Still, nothing could prepare Neil’s wife Miriam and son Junior, for Neil’s latest relapse after he becomes convinced that Hillary Clinton supporters are planning some sort of militant attack. It’s all just too much for Neil, who slips into a coma, providing Kisses in the Wind the opportunity to play with alternate reality. In the present, Neil continues to toss and turn in a psychiatric ward. In Neil’s imagined future, women have taken over the United States and much of the world. Men are relegated to sperm donors and live in prisons. The government has shifted from a Democracy to a monarchy run by Queen Shirley Tappin.
In this alternate reality, many of the players from Neil’s present have taken on new roles and this fun house style distortion is arguably the strongest aspect of Skinner’s book. Long-time thorn in Neil’s side, Judge Tappin, naturally, plays the role of despotic monarch and Neil plays the role of liberator, commander of a militant group who has set up shop in the hinterland of D.C. But it’s not Neil but rather his son Junior, who starts a forbidden relationship with the Queen’s granddaughter Princess Rowena that sends the whole thing crashing down, restoring peace.

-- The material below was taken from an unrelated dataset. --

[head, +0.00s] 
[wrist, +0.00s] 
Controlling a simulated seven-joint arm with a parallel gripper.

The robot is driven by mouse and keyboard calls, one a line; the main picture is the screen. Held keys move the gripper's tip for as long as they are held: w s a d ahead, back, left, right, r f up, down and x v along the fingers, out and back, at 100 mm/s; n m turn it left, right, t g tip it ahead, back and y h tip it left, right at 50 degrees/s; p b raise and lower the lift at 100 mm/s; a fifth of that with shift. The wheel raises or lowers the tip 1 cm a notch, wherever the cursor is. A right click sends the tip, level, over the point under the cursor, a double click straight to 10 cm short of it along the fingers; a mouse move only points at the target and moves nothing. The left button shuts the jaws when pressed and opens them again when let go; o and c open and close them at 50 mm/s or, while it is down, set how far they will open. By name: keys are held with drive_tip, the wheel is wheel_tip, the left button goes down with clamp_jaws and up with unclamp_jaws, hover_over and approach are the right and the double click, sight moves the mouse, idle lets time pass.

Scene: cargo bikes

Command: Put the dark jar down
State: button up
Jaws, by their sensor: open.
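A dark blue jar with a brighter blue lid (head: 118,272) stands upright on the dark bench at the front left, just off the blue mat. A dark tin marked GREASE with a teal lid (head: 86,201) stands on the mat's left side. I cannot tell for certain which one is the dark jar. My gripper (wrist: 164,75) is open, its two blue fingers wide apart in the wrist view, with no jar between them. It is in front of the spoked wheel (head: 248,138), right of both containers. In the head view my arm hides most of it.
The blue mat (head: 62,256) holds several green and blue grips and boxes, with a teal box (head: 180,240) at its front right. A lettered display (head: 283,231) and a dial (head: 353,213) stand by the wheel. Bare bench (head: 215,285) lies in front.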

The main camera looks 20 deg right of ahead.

Kisses in the Wind will likely be controversial. It takes feminism to its most preposterous conclusion, and the book’s success hinges on whether or not the reader believes the book to be satire. The White House, for instance, is renamed the Pink House and the young Princess – like presumably every other woman in this world — has a forced lesbian relationship. Are these Skinner’s jabs at the wrongheadedness of stereotypes and fears about feminists? Frankly, it’s hard to say.
The book also insists on a structure that becomes less compelling as it goes along. The digressions into the present-day aren’t nearly as interesting as the futuristic nightmare Neil is imagining. More insight, for instance, into exactly how women came to rule the world we be more helpful. It’s likely that readers will respond most to the Romeo and Juliet romance between Junior and Princess Rowena and Skinner’s ultimate conclusion seems to be that both women and men have unique roles in society.